Daniel Rosenberg March 30, 2024, 12:59 a.m. UTC | #2

On Thu, Mar 28, 2024 at 11:45 PM Amir Goldstein <amir73il@gmail.com> wrote:
>
> My plan was to start from passthrough ioctl with O_PATH fd on lookup
> and deal with performance improvements later when there are actual
> workloads that report a problem and that depends where the overhead is.
>
> Is it with the opening of O_PATH fds?
> Is it with the passthtough ioctls?
> If latter, then when fuse uring is merged, I think we could get loose
> the ioctls anyway.
>

I'm not terribly sure. Ideally I would have cc'ed them on this email,
but I didn't take down contact info with my notes. I was under the
impression that it was triggering all of the opens before an actual
open was needed, for example, during ls -l, but I don't know if that
was with O_PATH fds. I was a bit concerned that a performance fix
there might end up needing a different interface, and managing
multiple of those could get pretty cluttered.
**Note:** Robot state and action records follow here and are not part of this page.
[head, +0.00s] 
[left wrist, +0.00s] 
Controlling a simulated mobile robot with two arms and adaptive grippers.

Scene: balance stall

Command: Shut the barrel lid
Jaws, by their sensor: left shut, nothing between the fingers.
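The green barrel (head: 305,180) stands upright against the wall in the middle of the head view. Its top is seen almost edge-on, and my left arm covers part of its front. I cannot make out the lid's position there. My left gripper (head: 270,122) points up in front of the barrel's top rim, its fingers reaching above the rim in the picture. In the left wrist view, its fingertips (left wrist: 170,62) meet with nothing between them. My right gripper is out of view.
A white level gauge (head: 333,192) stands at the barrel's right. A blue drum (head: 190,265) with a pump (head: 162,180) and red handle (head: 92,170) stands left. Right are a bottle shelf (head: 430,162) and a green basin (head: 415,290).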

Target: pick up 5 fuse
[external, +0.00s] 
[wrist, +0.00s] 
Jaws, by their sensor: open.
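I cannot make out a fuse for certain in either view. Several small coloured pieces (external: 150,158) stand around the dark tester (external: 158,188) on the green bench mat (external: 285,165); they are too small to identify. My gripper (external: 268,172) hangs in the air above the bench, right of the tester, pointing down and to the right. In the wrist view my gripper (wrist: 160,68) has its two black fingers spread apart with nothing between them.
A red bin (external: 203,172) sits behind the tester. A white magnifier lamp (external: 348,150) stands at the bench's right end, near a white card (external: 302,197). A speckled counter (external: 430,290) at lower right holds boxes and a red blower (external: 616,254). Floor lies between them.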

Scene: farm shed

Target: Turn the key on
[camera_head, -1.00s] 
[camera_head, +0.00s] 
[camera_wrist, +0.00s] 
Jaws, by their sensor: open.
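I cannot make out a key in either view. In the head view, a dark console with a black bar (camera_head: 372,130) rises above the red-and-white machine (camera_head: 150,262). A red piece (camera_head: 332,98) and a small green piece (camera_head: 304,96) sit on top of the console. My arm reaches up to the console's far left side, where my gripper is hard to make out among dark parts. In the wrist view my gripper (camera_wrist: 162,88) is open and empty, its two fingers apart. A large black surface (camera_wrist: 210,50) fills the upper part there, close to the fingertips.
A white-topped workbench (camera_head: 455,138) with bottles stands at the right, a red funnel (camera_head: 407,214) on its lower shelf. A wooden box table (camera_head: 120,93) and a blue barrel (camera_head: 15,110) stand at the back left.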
But I agree that it
doesn't make sense to do anything there without a concrete use-case
and issue.

>
> The original reason was to mitigate an attack vector of fooling a
> privileged process into writing the fd (number) to /dev/fuse to
> gain access to a backing file this way.
>
> The fuse-bpf way of doing all responds with ioctls seems fine for
> this purpose, but note that the explicit setup also provides feedback
> to the server in case the passthrough cannot be accomplished
> for a specific inode (e.g. because of stacking depths overflow)
> and that is a big benefit IMO.
>

That certainly informs the daemon of the error earlier. So long as we
can still run the complete passthrough mode serverless that's fine by
me. I've found that mode helpful for running filesystem tests on pure
backing mode, plus I imagine some simple Fuse filesystems could get
away with only the bpf programs.

>
> Using a global cred should be fine, just as overlayfs does.
> The specific inode passthrough setup could mention if the global
> cred should be used.
>
> However, note that overlayfs needs to handle some special cases
> when using mounter creds (e.g.: ovl_create_or_link() and dropping
> of CAP_SYS_RESOURCE).
>
> If you are going to mimic all this, better have that in the stacking fs
> common code.
>

Sure. The less duplicate code the better :)

>
> That sounds like a good plan, but also, please remember Miklos' request -
> please split the patch sets for review to:
> 1. FUSE-passthrough-all-mode
> 2. Attach BPF program
>
> We FUSE developers must be able to review the FUSE/passthough changes
> without any BPF code at all (which we have little understanding thereof)
>
> As a merge strategy, I think we need to aim for merging all the FUSE
> passthrough infrastructure needed for passthrough of inode operations
> strictly before merging any FUSE-BPF specific code.
>
> In parallel you may get BPF infrastructure merged, but integrating FUSE+BPF,
> should be done only after all infrastructure is already merged IMO.
>

Ok. I'll probably mess around with the module stuff at least, in order
to work out if everything I need is present on the bpf side. Do you
know if anyone is actively working on extending the file-backing work
to something like inode-backing? I don't want to duplicate work there,
but I'd be happy to start looking at it. Otherwise I'd focus on the
bpf end for now. I expect we'll want to be able to optionally set the
bpf program at the same place where we set the backing file/inode.
Hence the spit into a file and inode program set. I'm still thinking
over what the best way to address the programs is...

>
> So I don't think there is any point in anyone actually reviewing the
> v4 patch set that you just posted?
>

Correct. The only reason I included it was as a reference for the sort
of stuff fuse-bpf is currently doing.

>
> Please explain what you mean by that.
> How are fuse-bpf file operations expected to be used and specifically,
> How are they expected to extend the current FUSE passthrough functionality?
>
> Do you mean that an passthrough setup will include a reference to a bpf
> program that will be used to decide per read/write/splice operation
> whether it should be passed through to backing file or sent to server
> direct_io style?
>

So in the current fuse-bpf setup, the bpf program does two things. It
can edit certain parameters, and it can indicate what the next action
should be. That action could be queuing up the post filter after the
backing operation, deferring to a userspace pre/post filter, or going
back to normal fuse operations.
The latter one isn't currently very well fleshed out. Unless you do
some specific tracking, under existing fuse-bpf you'd have a node id
of 0, and userspace can't make much out of that. With that aside,
there's all sorts of caching nightmares to deal with there.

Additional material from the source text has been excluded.